Work required: From the line containing "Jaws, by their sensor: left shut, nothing" down to the last line of the material, return those lines verbatim and only those.

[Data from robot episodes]
______

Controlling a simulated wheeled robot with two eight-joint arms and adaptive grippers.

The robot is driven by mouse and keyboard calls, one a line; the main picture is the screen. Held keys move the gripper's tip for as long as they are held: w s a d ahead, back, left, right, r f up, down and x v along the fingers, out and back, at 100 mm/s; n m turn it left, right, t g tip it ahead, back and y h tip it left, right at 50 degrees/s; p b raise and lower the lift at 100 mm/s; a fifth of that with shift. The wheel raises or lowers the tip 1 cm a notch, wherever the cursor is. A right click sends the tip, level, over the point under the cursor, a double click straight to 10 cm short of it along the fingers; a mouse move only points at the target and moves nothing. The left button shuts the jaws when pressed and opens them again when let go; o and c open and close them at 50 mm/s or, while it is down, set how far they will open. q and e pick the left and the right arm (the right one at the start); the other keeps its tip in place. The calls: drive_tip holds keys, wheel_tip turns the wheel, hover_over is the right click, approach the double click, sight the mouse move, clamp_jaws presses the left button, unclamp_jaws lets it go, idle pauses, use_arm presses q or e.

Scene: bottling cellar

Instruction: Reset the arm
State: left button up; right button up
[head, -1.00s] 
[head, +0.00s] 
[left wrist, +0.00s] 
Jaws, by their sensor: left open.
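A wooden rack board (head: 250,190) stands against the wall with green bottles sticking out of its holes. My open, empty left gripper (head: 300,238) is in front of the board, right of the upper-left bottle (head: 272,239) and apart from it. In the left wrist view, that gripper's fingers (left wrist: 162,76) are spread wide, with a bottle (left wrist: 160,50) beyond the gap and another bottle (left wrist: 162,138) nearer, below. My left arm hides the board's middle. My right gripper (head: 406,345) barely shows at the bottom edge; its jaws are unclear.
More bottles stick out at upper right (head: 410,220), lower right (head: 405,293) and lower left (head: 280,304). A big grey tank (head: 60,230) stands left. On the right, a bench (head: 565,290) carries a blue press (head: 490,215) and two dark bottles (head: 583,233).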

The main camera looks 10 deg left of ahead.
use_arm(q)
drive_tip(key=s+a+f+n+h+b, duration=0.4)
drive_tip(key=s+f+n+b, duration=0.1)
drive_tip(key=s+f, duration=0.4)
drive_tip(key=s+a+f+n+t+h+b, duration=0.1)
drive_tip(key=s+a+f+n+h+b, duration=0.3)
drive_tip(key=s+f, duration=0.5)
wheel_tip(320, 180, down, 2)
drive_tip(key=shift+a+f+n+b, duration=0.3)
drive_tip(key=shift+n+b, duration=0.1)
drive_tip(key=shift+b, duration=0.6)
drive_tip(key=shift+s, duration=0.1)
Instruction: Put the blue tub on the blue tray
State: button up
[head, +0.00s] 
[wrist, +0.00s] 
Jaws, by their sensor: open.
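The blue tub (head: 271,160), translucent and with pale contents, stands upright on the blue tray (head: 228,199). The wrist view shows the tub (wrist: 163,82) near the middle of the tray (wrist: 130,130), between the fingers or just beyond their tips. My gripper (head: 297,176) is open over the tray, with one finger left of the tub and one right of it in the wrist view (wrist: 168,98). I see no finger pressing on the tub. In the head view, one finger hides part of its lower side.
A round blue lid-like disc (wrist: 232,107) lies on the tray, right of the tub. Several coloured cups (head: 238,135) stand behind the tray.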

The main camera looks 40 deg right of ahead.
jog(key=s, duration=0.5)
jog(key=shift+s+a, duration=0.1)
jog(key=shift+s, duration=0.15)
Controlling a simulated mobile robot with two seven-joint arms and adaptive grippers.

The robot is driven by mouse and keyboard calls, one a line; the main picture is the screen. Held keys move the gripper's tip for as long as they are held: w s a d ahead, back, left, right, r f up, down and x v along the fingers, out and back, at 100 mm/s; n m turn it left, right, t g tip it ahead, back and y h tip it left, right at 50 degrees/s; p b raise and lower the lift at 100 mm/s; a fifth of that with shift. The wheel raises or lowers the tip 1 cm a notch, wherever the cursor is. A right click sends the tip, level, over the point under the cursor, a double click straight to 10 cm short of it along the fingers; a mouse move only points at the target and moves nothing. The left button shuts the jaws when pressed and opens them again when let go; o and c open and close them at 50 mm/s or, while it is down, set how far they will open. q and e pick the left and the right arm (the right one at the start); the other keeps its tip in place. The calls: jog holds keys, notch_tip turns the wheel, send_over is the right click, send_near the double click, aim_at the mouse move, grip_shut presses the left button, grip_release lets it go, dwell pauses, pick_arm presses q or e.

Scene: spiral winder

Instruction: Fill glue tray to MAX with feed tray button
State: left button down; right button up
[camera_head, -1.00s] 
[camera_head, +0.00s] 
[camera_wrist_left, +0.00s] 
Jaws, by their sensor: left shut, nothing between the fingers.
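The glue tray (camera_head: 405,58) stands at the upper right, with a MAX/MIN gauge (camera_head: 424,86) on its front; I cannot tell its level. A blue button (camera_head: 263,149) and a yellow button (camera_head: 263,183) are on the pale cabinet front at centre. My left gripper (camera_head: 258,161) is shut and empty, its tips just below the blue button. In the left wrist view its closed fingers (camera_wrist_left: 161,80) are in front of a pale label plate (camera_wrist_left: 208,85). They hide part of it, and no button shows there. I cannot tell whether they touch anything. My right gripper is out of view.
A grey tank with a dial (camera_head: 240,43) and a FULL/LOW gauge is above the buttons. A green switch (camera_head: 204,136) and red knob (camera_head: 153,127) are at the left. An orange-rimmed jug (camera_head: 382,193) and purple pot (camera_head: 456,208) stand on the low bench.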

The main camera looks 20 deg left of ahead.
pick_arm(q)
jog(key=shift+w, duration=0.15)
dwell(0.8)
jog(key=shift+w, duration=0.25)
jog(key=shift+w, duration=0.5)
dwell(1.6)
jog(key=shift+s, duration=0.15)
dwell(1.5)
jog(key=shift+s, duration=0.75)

______

Written response:
Jaws, by their sensor: left shut, nothing between the fingers.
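The glue tray (camera_head: 405,58) stands at the upper right, with a MAX/MIN gauge (camera_head: 424,86) on its front; I cannot tell its level. A blue button (camera_head: 263,149) and a yellow button (camera_head: 263,183) are on the pale cabinet front at centre. My left gripper (camera_head: 258,161) is shut and empty, its tips just below the blue button. In the left wrist view its closed fingers (camera_wrist_left: 161,80) are in front of a pale label plate (camera_wrist_left: 208,85). They hide part of it, and no button shows there. I cannot tell whether they touch anything. My right gripper is out of view.
A grey tank with a dial (camera_head: 240,43) and a FULL/LOW gauge is above the buttons. A green switch (camera_head: 204,136) and red knob (camera_head: 153,127) are at the left. An orange-rimmed jug (camera_head: 382,193) and purple pot (camera_head: 456,208) stand on the low bench.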

The main camera looks 20 deg left of ahead.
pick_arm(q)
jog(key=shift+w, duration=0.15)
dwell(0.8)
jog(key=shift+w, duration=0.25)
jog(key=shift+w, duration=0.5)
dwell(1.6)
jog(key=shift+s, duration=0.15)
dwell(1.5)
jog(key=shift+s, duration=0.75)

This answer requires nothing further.